# WHAT YOU WILL DO
Answer with the number of lines in the listing below that contain the word "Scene", and nothing else.

Robot episode data:
┄┄┄┄┄┄┄┄┄┄┄┄┄┄┄┄┄┄┄┄
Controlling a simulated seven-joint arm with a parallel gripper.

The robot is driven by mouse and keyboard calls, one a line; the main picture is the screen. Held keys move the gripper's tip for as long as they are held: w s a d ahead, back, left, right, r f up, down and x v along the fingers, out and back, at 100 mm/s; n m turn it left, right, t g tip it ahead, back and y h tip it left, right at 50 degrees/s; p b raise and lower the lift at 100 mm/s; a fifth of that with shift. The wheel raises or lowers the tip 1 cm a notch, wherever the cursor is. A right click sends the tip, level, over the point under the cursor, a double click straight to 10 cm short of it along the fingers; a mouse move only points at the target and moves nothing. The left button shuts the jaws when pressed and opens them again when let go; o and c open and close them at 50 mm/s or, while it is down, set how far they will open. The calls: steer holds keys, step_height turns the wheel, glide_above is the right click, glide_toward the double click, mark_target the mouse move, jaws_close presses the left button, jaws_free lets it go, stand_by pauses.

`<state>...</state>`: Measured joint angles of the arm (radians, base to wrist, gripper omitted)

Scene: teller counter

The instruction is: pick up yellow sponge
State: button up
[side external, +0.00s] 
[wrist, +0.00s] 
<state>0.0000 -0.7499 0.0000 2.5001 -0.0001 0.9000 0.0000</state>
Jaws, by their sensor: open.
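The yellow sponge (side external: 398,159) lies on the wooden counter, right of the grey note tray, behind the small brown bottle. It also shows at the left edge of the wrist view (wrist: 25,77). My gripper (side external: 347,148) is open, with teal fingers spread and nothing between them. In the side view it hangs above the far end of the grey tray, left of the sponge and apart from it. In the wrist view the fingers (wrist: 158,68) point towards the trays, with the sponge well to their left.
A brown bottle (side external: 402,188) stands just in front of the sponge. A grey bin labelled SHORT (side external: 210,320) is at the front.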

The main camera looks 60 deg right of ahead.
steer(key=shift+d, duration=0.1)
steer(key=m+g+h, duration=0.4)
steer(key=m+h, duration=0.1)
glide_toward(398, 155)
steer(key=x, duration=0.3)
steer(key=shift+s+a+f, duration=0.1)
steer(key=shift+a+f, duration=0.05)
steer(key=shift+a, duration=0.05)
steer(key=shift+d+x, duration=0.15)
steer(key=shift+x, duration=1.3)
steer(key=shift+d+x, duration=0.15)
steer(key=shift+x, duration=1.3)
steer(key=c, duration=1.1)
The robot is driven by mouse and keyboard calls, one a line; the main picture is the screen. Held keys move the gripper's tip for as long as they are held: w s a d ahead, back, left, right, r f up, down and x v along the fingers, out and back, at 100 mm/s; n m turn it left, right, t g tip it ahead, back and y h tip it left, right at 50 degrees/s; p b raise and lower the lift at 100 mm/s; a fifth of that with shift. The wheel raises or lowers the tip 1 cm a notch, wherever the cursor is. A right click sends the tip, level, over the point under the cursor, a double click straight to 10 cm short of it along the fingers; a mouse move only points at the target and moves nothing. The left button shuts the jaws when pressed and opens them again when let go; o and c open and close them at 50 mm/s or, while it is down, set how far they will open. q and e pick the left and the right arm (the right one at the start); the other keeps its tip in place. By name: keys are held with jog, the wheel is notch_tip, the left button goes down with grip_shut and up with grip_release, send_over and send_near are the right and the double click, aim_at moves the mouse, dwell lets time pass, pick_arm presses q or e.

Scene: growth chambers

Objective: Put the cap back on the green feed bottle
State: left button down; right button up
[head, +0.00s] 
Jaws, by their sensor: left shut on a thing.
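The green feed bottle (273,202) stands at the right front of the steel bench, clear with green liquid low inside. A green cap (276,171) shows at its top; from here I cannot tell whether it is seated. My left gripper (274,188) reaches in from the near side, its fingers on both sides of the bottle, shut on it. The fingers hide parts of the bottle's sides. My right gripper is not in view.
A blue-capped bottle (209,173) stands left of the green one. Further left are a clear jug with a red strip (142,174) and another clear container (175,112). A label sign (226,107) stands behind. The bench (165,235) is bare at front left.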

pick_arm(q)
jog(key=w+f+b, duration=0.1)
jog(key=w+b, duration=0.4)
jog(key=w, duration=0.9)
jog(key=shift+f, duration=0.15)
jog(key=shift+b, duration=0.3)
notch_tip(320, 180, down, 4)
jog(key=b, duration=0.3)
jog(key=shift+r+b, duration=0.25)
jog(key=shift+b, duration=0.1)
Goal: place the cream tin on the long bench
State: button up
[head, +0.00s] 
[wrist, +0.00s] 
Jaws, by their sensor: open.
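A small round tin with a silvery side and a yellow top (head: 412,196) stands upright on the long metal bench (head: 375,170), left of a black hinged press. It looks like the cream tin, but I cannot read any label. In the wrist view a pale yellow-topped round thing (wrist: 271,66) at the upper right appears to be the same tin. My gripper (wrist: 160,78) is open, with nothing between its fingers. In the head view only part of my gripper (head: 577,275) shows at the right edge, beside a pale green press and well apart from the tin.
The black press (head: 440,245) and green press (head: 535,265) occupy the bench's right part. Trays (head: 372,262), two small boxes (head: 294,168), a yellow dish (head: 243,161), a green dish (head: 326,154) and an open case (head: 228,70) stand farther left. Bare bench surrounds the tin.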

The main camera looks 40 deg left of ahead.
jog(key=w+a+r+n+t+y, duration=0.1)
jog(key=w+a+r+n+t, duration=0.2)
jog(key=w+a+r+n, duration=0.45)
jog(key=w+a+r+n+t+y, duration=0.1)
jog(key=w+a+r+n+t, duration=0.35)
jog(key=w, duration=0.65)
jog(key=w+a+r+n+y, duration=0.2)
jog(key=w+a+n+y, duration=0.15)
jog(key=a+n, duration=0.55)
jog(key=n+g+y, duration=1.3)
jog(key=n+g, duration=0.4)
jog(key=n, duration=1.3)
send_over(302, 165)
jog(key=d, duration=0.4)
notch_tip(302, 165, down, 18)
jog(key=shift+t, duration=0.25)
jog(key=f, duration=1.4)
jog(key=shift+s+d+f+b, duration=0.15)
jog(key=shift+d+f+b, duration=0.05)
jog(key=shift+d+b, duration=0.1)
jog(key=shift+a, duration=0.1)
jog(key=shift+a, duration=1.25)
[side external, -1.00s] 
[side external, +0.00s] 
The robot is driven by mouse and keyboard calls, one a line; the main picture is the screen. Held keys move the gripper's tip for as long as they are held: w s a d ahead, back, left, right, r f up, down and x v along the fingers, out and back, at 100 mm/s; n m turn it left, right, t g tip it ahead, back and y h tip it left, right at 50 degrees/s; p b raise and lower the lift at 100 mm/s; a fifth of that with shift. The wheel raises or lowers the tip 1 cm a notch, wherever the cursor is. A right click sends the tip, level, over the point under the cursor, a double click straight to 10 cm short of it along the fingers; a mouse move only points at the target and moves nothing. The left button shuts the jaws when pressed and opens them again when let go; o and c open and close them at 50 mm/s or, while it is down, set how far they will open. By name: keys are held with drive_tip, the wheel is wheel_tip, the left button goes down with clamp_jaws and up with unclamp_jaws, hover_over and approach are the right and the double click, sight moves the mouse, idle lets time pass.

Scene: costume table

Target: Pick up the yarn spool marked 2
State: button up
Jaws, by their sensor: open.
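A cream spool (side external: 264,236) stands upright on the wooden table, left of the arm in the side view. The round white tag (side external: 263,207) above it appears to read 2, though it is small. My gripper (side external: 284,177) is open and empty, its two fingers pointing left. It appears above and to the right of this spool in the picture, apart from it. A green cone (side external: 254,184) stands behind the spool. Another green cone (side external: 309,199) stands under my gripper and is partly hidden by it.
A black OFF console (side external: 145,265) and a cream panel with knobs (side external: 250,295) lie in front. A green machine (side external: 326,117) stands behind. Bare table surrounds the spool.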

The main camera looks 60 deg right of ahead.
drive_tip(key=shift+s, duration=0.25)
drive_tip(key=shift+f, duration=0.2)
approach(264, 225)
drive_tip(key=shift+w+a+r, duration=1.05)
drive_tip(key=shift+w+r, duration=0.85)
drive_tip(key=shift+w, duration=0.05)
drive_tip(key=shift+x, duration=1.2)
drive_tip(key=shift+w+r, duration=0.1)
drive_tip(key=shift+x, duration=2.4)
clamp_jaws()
┄┄┄┄┄┄┄┄┄┄┄┄┄┄┄┄┄┄┄┄
# RIGHT ANSWER
3